This triggered so much discussion within Korea and internationally because Korea was on the verge of being viewed as the nation to compromise with the terrorists, and this would surely have hurt the reputation of Korea, and its relationship with the United States. Even the religion Christianity was doubted and reprimanded by so many people. My opinion on this particular issue was this - they should have come back when they sent planes to bring all of them back home.
Reminding myself of this incident reminded me, again, of what Don Richardson had mentioned in his book. One family went to research on the life of the Sawi people, and its husband had been killed unfortunately. She went back to the United States, and after matters were settled, she went back to the forest full of danger, believing that God wanted her to send a message to the Sawi people.
Earlier in this post, I have stated that the mission organizations do what they believe is the best for the primitive cultures. I think the word believe in that sentence is of great significance. believe. It's a hypothetical situation! And they are putting the lives of twenty - thirty - so many people on a risk on the most dangerous parts of the world where treachery and cannibalism are respected?
Well, I honestly don't know the answer. I'm not sure if the wife should not have gone back to the Sawi after the husband had been killed. I don't know if the people from Sam-Mul Church should have come back when planes were sent just before they were kidnapped by the terrorists. I am not sure if what they did shows how strong their faith it was, or if it was just foolishness. I don't want to say that it was foolishness. I just hope God is looking after those who got unfortunately killed, and would please give them the very wisdom necessary to distinguish what is God's intention, and what is not. Only if they had had the wisdom to accurately interpret God's message and carry that out...
They do what they believe is best for people in underdeveloped areas. No one but God knows what really is the best for them. I would like to know.
Tuesday, December 2, 2008
Second Entry: What should we do when we are confronted with other cultures?

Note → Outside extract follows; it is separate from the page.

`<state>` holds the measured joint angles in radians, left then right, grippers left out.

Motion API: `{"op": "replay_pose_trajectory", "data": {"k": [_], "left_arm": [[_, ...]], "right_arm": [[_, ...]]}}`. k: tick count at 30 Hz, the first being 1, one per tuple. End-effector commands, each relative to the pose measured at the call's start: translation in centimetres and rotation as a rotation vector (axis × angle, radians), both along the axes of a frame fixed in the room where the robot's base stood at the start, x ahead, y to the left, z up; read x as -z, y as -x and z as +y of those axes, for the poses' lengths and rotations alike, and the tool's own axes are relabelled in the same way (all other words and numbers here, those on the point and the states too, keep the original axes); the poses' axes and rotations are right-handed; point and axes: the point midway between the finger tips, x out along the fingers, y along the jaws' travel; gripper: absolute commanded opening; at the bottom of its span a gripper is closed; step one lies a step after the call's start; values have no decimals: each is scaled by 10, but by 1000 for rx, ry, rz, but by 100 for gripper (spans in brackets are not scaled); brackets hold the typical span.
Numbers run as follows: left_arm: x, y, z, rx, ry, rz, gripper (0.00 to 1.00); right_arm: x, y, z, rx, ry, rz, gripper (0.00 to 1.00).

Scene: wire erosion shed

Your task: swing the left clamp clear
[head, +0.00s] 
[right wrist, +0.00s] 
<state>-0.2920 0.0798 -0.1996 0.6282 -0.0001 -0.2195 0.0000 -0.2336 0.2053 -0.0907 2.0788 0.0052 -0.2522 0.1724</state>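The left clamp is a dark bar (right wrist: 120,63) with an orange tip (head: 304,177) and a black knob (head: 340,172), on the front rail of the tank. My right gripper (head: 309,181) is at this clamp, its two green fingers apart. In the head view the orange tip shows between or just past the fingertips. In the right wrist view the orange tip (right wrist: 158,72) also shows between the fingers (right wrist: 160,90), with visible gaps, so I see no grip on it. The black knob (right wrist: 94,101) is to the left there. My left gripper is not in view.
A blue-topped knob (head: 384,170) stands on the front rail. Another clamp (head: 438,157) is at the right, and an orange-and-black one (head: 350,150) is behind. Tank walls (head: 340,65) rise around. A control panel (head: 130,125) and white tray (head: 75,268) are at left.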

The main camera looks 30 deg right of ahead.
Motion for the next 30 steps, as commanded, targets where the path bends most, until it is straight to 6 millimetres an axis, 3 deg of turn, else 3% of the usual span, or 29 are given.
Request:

As technologies and communication methods such as the advent of the internet develop more rapidly than ever before, we have become more prone to facing other cultures even when we did not intend to do so. Exposure to exotic cultures at first could trigger repulsion from it; however, I believe this is not the way we should deal with this issue. However, this is not to say that one should accept every culture just because one wants others to respect his or her culture as well. I believe and understand that one could have prejudices and preconceptions about other cultures with which one is not familiar. I think those discriminations could possibly justifiable if and only if one has a certain set of beliefs that drive one’s behavior. For instance, although I am not a Christian, I firmly believe that it is completely immoral to be cannibalistic. Can you consider humans as a source of food? To me, that is not even a rhetorical question, and that is blatantly against my set of beliefs. I simply can’t understand the notion that one can accept others eating up his or her parents, friends, or relatives. However, even though I do not agree with cannibalism, I do not intend to go find countries who practice that and destroy that culture; this is the maximum degree of which I can show towards those cultures. I do not agree with them, but I won’t deal with them, and rather shut off my ears and eyes because they have their own logic and reasoning that affect their behaviors, and I guess I’ll have to respect that. Therefore, I think when one is confronted with other culture, (yes, one eventually will encounter one with which one completely disagrees with) one can judge their cultures whether or not morally acceptable in their mind, but is not necessarily required, or I’d rather say, preferable if one does not express one’s opinions publicly.
Sunday, November 23, 2008
First Entry: what factors of your native culture have informed your religious views? Explain the impact of these factors
Before I talk about factors of my native culture that have informed my religious views, I would like to discuss about the impacts of my personal background and parents on my religious views because I believe they are equally as influential as native culture is. I have parents who hold different beliefs. My mother is a strong Christian who prays, reads Bible regularly, and goes to church regularly. However, my father is almost an atheist. I have rarely seen him talking about religion with my mother or with anyone. Thus, I had been accustomed to the inconsistencies between the parents about Christianity. My father was a very down-to-earth atheist who believed that religion is for the "weak" on which to depend and rely, whereas my mother firmly believed that it is the ultimate source of life. In short, my parents had posed one critical question in my mind about religion; what is the truth?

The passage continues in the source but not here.